### Work to complete:
Copy each line of the listing below exactly.

### Data segment:
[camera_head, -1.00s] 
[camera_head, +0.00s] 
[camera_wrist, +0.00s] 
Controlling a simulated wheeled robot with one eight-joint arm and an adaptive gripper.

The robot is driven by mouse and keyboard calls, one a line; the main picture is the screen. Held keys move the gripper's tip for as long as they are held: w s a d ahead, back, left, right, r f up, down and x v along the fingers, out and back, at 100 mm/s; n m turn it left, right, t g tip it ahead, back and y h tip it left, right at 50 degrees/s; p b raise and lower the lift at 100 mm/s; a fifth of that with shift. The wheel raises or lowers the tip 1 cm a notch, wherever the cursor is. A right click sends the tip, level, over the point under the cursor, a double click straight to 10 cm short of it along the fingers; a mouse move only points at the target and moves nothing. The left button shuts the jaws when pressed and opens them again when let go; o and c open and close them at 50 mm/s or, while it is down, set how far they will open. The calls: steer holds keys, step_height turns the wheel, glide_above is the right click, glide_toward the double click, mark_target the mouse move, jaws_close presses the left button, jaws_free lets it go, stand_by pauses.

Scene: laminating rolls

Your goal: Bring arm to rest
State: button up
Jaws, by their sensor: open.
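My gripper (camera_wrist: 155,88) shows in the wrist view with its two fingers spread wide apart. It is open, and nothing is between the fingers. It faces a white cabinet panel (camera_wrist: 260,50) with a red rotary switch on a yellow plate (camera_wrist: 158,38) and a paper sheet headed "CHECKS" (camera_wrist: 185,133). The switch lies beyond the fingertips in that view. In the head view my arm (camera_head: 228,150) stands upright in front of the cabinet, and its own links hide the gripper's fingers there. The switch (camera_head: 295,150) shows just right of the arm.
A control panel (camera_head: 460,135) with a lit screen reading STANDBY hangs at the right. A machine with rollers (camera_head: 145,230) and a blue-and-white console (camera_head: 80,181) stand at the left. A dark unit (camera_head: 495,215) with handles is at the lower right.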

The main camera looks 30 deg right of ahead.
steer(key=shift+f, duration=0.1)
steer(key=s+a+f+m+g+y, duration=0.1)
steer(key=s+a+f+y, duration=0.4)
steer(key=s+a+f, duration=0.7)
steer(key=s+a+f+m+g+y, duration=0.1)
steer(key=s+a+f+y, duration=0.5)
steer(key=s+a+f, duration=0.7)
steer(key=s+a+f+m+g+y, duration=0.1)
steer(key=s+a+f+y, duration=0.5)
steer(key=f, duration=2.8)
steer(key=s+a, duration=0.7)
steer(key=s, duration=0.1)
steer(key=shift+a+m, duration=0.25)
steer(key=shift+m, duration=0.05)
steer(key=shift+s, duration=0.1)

### The solution:
[camera_head, -1.00s] 
[camera_head, +0.00s] 
[camera_wrist, +0.00s] 
Controlling a simulated wheeled robot with one eight-joint arm and an adaptive gripper.

The robot is driven by mouse and keyboard calls, one a line; the main picture is the screen. Held keys move the gripper's tip for as long as they are held: w s a d ahead, back, left, right, r f up, down and x v along the fingers, out and back, at 100 mm/s; n m turn it left, right, t g tip it ahead, back and y h tip it left, right at 50 degrees/s; p b raise and lower the lift at 100 mm/s; a fifth of that with shift. The wheel raises or lowers the tip 1 cm a notch, wherever the cursor is. A right click sends the tip, level, over the point under the cursor, a double click straight to 10 cm short of it along the fingers; a mouse move only points at the target and moves nothing. The left button shuts the jaws when pressed and opens them again when let go; o and c open and close them at 50 mm/s or, while it is down, set how far they will open. The calls: steer holds keys, step_height turns the wheel, glide_above is the right click, glide_toward the double click, mark_target the mouse move, jaws_close presses the left button, jaws_free lets it go, stand_by pauses.

Scene: laminating rolls

Your goal: Bring arm to rest
State: button up
Jaws, by their sensor: open.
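My gripper (camera_wrist: 155,88) shows in the wrist view with its two fingers spread wide apart. It is open, and nothing is between the fingers. It faces a white cabinet panel (camera_wrist: 260,50) with a red rotary switch on a yellow plate (camera_wrist: 158,38) and a paper sheet headed "CHECKS" (camera_wrist: 185,133). The switch lies beyond the fingertips in that view. In the head view my arm (camera_head: 228,150) stands upright in front of the cabinet, and its own links hide the gripper's fingers there. The switch (camera_head: 295,150) shows just right of the arm.
A control panel (camera_head: 460,135) with a lit screen reading STANDBY hangs at the right. A machine with rollers (camera_head: 145,230) and a blue-and-white console (camera_head: 80,181) stand at the left. A dark unit (camera_head: 495,215) with handles is at the lower right.

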The main camera looks 30 deg right of ahead.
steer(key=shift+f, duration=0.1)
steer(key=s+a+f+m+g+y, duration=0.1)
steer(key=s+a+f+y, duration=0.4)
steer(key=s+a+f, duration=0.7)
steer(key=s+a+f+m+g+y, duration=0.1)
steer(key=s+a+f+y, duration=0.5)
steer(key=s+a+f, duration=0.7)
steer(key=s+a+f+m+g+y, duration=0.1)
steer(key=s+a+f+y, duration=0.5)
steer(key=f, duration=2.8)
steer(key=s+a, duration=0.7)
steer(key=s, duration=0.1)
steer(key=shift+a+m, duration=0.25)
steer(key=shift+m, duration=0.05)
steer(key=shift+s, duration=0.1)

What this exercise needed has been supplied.